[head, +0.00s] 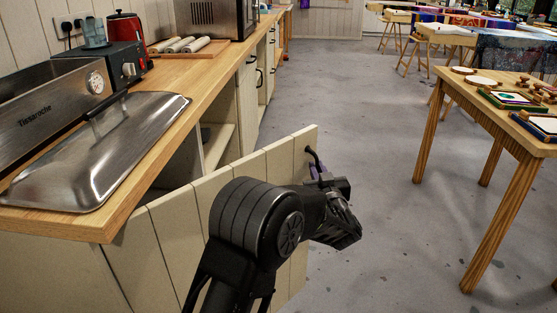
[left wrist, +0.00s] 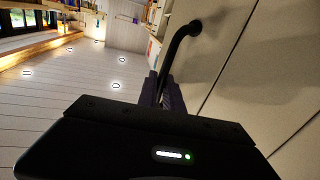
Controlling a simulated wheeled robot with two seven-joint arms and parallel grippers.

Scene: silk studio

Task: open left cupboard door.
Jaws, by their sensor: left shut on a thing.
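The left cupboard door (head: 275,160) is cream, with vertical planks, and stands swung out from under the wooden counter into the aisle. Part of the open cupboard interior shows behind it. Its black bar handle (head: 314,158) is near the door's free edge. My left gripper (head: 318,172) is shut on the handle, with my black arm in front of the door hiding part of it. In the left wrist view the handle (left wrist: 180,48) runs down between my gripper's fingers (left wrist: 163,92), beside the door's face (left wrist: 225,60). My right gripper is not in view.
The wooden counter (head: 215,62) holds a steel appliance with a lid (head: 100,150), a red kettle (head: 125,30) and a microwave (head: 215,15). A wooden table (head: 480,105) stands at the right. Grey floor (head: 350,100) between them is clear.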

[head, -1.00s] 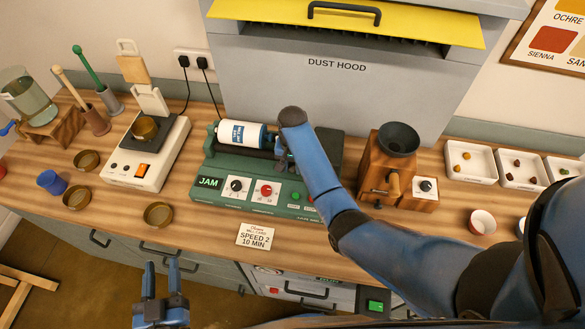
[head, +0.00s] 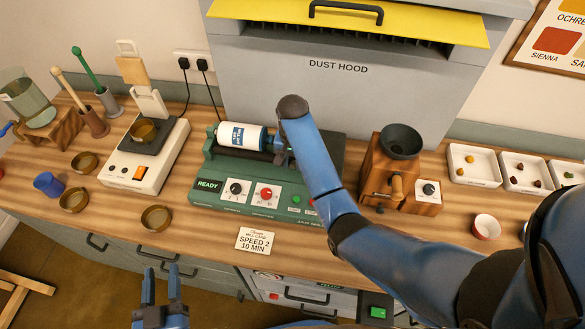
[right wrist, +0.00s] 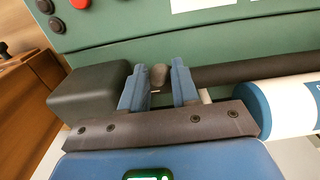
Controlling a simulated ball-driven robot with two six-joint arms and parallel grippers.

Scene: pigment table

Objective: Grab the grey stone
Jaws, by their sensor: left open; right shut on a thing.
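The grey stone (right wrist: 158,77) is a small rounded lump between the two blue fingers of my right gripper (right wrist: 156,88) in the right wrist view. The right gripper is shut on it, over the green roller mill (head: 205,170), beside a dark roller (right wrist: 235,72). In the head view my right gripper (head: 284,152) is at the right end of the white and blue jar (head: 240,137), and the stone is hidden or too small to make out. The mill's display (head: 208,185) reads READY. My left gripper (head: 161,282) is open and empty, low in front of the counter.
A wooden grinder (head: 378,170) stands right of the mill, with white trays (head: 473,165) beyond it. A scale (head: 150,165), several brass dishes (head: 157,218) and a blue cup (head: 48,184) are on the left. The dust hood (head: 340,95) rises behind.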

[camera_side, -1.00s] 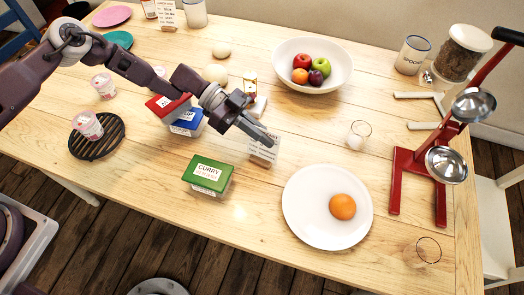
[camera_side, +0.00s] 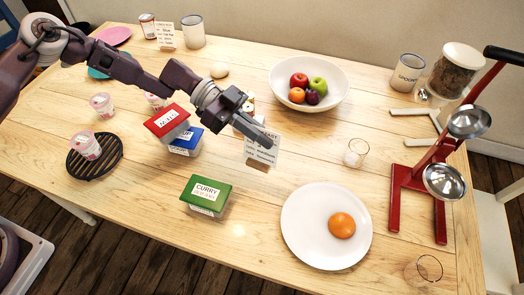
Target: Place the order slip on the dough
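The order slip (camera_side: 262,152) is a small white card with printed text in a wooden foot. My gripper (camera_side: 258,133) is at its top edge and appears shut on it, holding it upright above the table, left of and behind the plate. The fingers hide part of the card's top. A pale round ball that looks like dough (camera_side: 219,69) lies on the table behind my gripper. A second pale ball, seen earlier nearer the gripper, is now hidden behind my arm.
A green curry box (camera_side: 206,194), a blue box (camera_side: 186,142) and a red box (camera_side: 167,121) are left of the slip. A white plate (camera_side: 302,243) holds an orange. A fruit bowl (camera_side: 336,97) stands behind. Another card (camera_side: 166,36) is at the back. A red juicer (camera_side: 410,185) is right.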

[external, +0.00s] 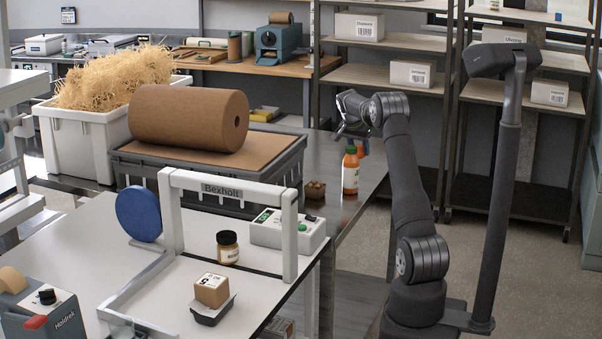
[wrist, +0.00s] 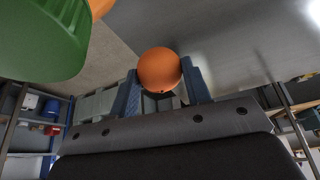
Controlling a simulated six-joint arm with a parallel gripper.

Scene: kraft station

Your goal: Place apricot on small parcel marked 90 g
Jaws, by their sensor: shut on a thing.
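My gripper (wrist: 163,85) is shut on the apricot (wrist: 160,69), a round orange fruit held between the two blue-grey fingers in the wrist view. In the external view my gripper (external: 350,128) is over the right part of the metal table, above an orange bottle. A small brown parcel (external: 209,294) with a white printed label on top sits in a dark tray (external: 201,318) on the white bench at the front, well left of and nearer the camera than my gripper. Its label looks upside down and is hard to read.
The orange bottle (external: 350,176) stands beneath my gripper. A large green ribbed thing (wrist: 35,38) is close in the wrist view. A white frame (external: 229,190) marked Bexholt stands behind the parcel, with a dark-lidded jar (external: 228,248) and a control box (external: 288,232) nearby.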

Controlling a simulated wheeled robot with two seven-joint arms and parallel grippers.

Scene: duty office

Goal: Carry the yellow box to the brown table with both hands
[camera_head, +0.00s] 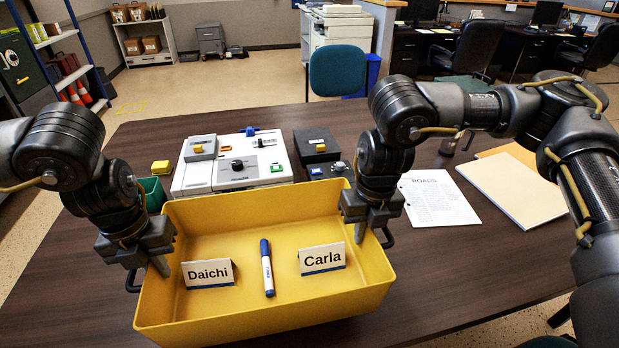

> _Work to complete_: Reproduce the data above word for word from its first line through the line that holds "Task: open left cupboard door.", both ends included; skip pictures.

> _The completed task_:
[head, +0.00s] 
[left wrist, +0.00s] 
Controlling a simulated wheeled robot with two seven-joint arms and parallel grippers.

Scene: silk studio

Task: open left cupboard door.

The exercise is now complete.